It came as quite a shock earlier today (UK time) when former middleweight king Gennady Golovkin announced how he had parted ways with long-time trainer Abel Sanchez; and Sanchez himself was shocked, as well as seriously upset. Speaking with RingTV.com, Abel went as far as to say GGG leaving him is “heartbreaking.”
The big question now is, can Golovkin reclaim the heights he scaled under the guidance and tutelage of Sanchez? Another good question is, who will GGG hire as his new head trainer – and remember, Golovkin has a June 8th fight to take care of, so he doesn’t have much time at all. But first here’s some more reaction from Sanchez, who worked with GGG for almost ten long years.

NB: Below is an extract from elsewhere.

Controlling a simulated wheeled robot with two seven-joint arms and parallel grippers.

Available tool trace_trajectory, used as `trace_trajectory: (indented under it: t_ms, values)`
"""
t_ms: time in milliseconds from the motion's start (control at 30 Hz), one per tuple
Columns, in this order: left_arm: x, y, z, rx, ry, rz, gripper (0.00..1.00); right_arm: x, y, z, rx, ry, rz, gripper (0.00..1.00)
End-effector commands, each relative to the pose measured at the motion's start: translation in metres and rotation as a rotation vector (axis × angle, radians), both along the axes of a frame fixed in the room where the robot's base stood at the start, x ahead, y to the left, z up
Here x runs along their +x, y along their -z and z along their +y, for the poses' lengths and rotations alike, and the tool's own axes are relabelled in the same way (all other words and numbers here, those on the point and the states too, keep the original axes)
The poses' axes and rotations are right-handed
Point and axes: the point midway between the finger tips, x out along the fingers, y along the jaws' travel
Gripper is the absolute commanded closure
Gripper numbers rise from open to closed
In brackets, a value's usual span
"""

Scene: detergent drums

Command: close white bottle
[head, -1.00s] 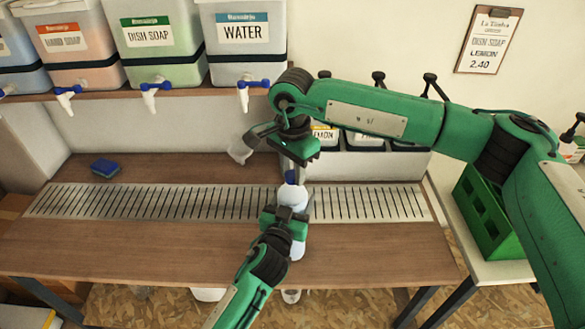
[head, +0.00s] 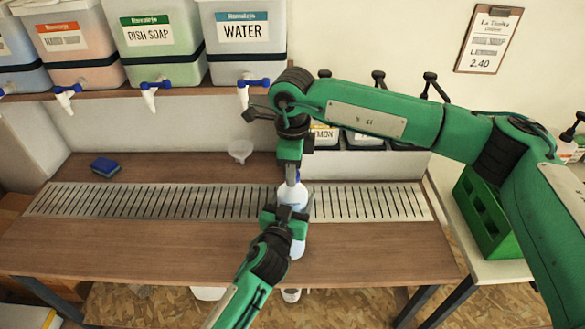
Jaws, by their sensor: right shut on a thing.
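The white bottle (head: 297,247) stands upright at the front edge of the metal grate, partly hidden by my left gripper. My left gripper (head: 284,220) comes from below and is shut around the bottle's body. A blue cap (head: 298,178) shows at the bottle's top, mostly hidden by my right gripper. My right gripper (head: 292,178) points straight down over the bottle and is shut on the cap. I cannot tell how tightly the cap sits on the neck.
The slotted grate (head: 140,201) runs across the wooden counter (head: 130,240). A blue sponge (head: 105,167) lies at the left and a clear funnel (head: 240,151) stands behind. Dispensers with taps, such as the water one (head: 242,55), line the shelf. A green crate (head: 488,215) is at right.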

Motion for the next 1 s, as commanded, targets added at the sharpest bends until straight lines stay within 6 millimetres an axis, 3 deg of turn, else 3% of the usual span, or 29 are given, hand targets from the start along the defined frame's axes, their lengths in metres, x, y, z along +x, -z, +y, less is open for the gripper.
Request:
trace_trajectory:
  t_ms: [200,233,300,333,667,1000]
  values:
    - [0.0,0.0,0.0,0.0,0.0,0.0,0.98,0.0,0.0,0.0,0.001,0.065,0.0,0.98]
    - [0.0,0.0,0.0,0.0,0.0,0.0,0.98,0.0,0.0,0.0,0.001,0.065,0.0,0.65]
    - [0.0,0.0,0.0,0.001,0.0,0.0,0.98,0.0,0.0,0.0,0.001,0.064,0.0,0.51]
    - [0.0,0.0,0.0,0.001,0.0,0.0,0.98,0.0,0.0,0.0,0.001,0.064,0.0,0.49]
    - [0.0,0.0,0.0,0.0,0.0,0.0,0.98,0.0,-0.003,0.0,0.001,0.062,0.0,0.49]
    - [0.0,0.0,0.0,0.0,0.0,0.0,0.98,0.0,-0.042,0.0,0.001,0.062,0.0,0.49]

Releasing an official statement of his own, Sanchez called his former charge “greedy” amongst other things:
“FYI, as of today I will no longer be working with Gennady Golovkin, after a great nine year run, records set, and equalled, developing a Hall of Fame career and making it possible to sign a 6 fight $100 million contract with DAZN, he proposed and insisted on an insulting new trainer compensation schedule, my dignity and honour does not allow me to be screwed like that, it’s unfortunate being greedy, being ungrateful and no ethics, honour or integrity will end this relationship,” reads Sanchez’ statement in full.
It is indeed sad that these two fine professionals have ended their relationship in such a way. But is it as black and white as Sanchez says it is? If GGG has in fact let Abel go due to a desire to cut his former trainer’s pay, this is even more unsettling a turn of events. Is Golovkin being greedy as Sanchez says, and will he live to regret parting ways with Abel somewhere down the road? Perhaps so. You would perhaps think, that after securing that mega-money deal with DAZN, GGG would not be in any position to have to haggle about money. Perhaps there is more to it than mere dollars?
Plenty of great fighters switched trainers during their career, and went on to achieve more glory with a new coach. Still, Muhammad Ali, as great and as big as he became, never got rid of Angelo Dundee. Imagine Marvin Hagler ditching the Petronelli’s? Or Thomas Hearns axing his partnership with Emanuel Steward (Tommy did box one fight without Emanuel; his 1991 win over Virgil Hill, but the two soon came back together)?
It really did seem as though the Golovkin/Sanchez partnership would be as long and as successful as the three mentioned above. Again, just who will Triple-G work with from here on in?